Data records
- - - -
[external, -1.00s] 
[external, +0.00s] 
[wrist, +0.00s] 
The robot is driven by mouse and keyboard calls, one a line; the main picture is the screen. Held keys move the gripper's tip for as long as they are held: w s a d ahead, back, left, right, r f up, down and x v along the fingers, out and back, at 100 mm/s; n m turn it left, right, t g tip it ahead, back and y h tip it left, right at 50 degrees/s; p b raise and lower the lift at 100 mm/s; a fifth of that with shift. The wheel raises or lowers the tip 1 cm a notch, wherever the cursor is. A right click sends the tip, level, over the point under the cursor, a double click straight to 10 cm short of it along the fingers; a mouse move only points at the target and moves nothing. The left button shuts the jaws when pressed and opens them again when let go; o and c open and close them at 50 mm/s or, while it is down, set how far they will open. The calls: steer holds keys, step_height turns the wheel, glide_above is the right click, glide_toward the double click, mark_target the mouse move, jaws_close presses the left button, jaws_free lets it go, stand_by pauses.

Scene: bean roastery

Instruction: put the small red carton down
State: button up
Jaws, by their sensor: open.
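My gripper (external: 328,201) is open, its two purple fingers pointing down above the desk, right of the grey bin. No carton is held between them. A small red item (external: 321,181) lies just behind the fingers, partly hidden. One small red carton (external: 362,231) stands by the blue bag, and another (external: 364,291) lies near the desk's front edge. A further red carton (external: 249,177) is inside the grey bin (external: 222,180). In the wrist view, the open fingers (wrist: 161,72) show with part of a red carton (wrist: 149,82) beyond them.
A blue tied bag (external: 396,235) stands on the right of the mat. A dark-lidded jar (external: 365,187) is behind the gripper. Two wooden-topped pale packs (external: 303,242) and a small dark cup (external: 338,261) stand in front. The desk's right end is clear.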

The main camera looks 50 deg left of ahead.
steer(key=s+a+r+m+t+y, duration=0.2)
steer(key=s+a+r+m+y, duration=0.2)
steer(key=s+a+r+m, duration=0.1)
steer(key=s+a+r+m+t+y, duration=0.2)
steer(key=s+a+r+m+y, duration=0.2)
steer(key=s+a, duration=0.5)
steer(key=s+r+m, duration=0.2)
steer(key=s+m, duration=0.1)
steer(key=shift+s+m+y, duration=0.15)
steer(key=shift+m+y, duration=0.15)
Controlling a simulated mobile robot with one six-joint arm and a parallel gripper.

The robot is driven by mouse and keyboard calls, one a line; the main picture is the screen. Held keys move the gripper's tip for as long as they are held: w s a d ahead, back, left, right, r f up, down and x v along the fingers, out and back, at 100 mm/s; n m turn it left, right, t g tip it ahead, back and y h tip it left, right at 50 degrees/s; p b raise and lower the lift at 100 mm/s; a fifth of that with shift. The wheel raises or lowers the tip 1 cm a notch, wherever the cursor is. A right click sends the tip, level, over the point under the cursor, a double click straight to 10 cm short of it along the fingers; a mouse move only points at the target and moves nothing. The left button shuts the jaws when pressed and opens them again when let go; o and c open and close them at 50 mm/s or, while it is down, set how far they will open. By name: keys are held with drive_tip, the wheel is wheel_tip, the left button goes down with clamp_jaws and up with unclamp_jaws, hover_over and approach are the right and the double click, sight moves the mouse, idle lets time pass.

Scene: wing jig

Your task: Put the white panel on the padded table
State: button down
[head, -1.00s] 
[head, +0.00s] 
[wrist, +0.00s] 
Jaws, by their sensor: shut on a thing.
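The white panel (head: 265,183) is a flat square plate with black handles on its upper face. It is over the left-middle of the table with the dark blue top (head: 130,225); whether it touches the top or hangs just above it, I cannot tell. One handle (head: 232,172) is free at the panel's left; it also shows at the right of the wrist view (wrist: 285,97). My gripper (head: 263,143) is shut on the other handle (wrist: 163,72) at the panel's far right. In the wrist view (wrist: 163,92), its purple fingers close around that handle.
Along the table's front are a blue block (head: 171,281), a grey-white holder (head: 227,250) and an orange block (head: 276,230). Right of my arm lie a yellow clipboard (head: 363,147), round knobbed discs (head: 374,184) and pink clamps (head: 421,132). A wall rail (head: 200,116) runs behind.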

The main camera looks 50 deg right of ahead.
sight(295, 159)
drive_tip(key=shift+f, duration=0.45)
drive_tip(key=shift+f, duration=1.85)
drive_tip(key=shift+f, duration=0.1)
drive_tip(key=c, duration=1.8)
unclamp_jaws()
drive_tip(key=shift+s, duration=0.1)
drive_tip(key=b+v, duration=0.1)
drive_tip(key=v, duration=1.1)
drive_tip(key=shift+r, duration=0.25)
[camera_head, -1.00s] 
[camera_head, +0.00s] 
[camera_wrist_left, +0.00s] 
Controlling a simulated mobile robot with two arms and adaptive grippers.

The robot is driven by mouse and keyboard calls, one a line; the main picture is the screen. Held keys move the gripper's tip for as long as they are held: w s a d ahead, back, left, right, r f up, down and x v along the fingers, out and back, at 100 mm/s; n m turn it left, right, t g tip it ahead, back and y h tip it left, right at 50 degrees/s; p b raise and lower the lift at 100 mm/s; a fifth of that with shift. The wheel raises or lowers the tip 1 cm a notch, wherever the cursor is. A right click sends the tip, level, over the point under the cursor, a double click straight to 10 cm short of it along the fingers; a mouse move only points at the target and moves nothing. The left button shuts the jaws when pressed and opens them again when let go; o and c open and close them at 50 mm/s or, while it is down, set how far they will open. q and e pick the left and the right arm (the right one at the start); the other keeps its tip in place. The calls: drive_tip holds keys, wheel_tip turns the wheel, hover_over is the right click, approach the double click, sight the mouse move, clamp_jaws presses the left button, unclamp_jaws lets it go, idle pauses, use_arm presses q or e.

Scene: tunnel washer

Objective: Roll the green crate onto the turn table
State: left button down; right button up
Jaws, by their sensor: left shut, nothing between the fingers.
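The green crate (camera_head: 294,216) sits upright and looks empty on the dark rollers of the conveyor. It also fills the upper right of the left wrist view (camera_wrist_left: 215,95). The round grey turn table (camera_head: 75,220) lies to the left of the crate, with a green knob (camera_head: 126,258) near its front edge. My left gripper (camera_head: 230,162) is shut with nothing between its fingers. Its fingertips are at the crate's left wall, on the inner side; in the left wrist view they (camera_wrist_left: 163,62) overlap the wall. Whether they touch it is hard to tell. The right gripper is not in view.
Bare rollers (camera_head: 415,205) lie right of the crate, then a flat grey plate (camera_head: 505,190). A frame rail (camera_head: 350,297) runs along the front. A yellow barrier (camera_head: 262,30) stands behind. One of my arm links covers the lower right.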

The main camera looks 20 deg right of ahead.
- - - -
Prompt: Please reproduce every line of the material word for word.

Response to the task:
[external, -1.00s] 
[external, +0.00s] 
[wrist, +0.00s] 
The robot is driven by mouse and keyboard calls, one a line; the main picture is the screen. Held keys move the gripper's tip for as long as they are held: w s a d ahead, back, left, right, r f up, down and x v along the fingers, out and back, at 100 mm/s; n m turn it left, right, t g tip it ahead, back and y h tip it left, right at 50 degrees/s; p b raise and lower the lift at 100 mm/s; a fifth of that with shift. The wheel raises or lowers the tip 1 cm a notch, wherever the cursor is. A right click sends the tip, level, over the point under the cursor, a double click straight to 10 cm short of it along the fingers; a mouse move only points at the target and moves nothing. The left button shuts the jaws when pressed and opens them again when let go; o and c open and close them at 50 mm/s or, while it is down, set how far they will open. The calls: steer holds keys, step_height turns the wheel, glide_above is the right click, glide_toward the double click, mark_target the mouse move, jaws_close presses the left button, jaws_free lets it go, stand_by pauses.

Scene: bean roastery

Instruction: put the small red carton down
State: button up
Jaws, by their sensor: open.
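My gripper (external: 328,201) is open, its two purple fingers pointing down above the desk, right of the grey bin. No carton is held between them. A small red item (external: 321,181) lies just behind the fingers, partly hidden. One small red carton (external: 362,231) stands by the blue bag, and another (external: 364,291) lies near the desk's front edge. A further red carton (external: 249,177) is inside the grey bin (external: 222,180). In the wrist view, the open fingers (wrist: 161,72) show with part of a red carton (wrist: 149,82) beyond them.
A blue tied bag (external: 396,235) stands on the right of the mat. A dark-lidded jar (external: 365,187) is behind the gripper. Two wooden-topped pale packs (external: 303,242) and a small dark cup (external: 338,261) stand in front. The desk's right end is clear.

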The main camera looks 50 deg left of ahead.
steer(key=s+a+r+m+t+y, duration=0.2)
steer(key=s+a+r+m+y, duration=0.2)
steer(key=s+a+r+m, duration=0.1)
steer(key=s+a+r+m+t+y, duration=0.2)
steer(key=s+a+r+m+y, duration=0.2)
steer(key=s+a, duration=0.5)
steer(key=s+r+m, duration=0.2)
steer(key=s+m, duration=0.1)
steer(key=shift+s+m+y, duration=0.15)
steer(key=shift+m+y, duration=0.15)
Controlling a simulated mobile robot with one six-joint arm and a parallel gripper.

The robot is driven by mouse and keyboard calls, one a line; the main picture is the screen. Held keys move the gripper's tip for as long as they are held: w s a d ahead, back, left, right, r f up, down and x v along the fingers, out and back, at 100 mm/s; n m turn it left, right, t g tip it ahead, back and y h tip it left, right at 50 degrees/s; p b raise and lower the lift at 100 mm/s; a fifth of that with shift. The wheel raises or lowers the tip 1 cm a notch, wherever the cursor is. A right click sends the tip, level, over the point under the cursor, a double click straight to 10 cm short of it along the fingers; a mouse move only points at the target and moves nothing. The left button shuts the jaws when pressed and opens them again when let go; o and c open and close them at 50 mm/s or, while it is down, set how far they will open. By name: keys are held with drive_tip, the wheel is wheel_tip, the left button goes down with clamp_jaws and up with unclamp_jaws, hover_over and approach are the right and the double click, sight moves the mouse, idle lets time pass.

Scene: wing jig

Your task: Put the white panel on the padded table
State: button down
[head, -1.00s] 
[head, +0.00s] 
[wrist, +0.00s] 
Jaws, by their sensor: shut on a thing.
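The white panel (head: 265,183) is a flat square plate with black handles on its upper face. It is over the left-middle of the table with the dark blue top (head: 130,225); whether it touches the top or hangs just above it, I cannot tell. One handle (head: 232,172) is free at the panel's left; it also shows at the right of the wrist view (wrist: 285,97). My gripper (head: 263,143) is shut on the other handle (wrist: 163,72) at the panel's far right. In the wrist view (wrist: 163,92), its purple fingers close around that handle.
Along the table's front are a blue block (head: 171,281), a grey-white holder (head: 227,250) and an orange block (head: 276,230). Right of my arm lie a yellow clipboard (head: 363,147), round knobbed discs (head: 374,184) and pink clamps (head: 421,132). A wall rail (head: 200,116) runs behind.

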The main camera looks 50 deg right of ahead.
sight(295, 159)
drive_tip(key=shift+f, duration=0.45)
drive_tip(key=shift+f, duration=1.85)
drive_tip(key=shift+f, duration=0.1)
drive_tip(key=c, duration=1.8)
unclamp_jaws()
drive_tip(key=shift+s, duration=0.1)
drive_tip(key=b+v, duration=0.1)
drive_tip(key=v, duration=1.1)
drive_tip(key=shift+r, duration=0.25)
[camera_head, -1.00s] 
[camera_head, +0.00s] 
[camera_wrist_left, +0.00s] 
Controlling a simulated mobile robot with two arms and adaptive grippers.

The robot is driven by mouse and keyboard calls, one a line; the main picture is the screen. Held keys move the gripper's tip for as long as they are held: w s a d ahead, back, left, right, r f up, down and x v along the fingers, out and back, at 100 mm/s; n m turn it left, right, t g tip it ahead, back and y h tip it left, right at 50 degrees/s; p b raise and lower the lift at 100 mm/s; a fifth of that with shift. The wheel raises or lowers the tip 1 cm a notch, wherever the cursor is. A right click sends the tip, level, over the point under the cursor, a double click straight to 10 cm short of it along the fingers; a mouse move only points at the target and moves nothing. The left button shuts the jaws when pressed and opens them again when let go; o and c open and close them at 50 mm/s or, while it is down, set how far they will open. q and e pick the left and the right arm (the right one at the start); the other keeps its tip in place. The calls: drive_tip holds keys, wheel_tip turns the wheel, hover_over is the right click, approach the double click, sight the mouse move, clamp_jaws presses the left button, unclamp_jaws lets it go, idle pauses, use_arm presses q or e.

Scene: tunnel washer

Objective: Roll the green crate onto the turn table
State: left button down; right button up
Jaws, by their sensor: left shut, nothing between the fingers.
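The green crate (camera_head: 294,216) sits upright and looks empty on the dark rollers of the conveyor. It also fills the upper right of the left wrist view (camera_wrist_left: 215,95). The round grey turn table (camera_head: 75,220) lies to the left of the crate, with a green knob (camera_head: 126,258) near its front edge. My left gripper (camera_head: 230,162) is shut with nothing between its fingers. Its fingertips are at the crate's left wall, on the inner side; in the left wrist view they (camera_wrist_left: 163,62) overlap the wall. Whether they touch it is hard to tell. The right gripper is not in view.
Bare rollers (camera_head: 415,205) lie right of the crate, then a flat grey plate (camera_head: 505,190). A frame rail (camera_head: 350,297) runs along the front. A yellow barrier (camera_head: 262,30) stands behind. One of my arm links covers the lower right.

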The main camera looks 20 deg right of ahead.

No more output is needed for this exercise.